**THE TASK**
Pick out and copy every line below that has the word "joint".

Source data

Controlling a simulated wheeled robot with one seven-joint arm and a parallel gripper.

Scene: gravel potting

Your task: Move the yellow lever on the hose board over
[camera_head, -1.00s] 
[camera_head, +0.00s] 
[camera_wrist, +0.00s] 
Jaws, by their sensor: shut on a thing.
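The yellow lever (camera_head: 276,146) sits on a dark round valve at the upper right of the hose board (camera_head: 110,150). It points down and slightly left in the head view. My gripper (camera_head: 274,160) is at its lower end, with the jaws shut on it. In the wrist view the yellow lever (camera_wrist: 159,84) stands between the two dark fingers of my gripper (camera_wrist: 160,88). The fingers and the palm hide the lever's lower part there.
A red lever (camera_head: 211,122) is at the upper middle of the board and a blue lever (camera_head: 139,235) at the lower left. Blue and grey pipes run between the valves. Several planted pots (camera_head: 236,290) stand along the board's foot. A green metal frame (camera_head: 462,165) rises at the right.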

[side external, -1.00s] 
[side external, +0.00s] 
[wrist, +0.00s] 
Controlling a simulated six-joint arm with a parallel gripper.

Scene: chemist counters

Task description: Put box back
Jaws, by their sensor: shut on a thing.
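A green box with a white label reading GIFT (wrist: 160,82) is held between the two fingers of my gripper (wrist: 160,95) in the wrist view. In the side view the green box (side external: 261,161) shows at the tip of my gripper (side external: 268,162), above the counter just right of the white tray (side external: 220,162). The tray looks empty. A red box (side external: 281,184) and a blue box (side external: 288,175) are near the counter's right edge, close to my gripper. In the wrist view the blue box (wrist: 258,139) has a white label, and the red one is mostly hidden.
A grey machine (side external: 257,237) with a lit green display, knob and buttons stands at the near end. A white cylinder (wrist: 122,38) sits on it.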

**REPLY TO THE EXERCISE**
Controlling a simulated wheeled robot with one seven-joint arm and a parallel gripper.
Controlling a simulated six-joint arm with a parallel gripper.

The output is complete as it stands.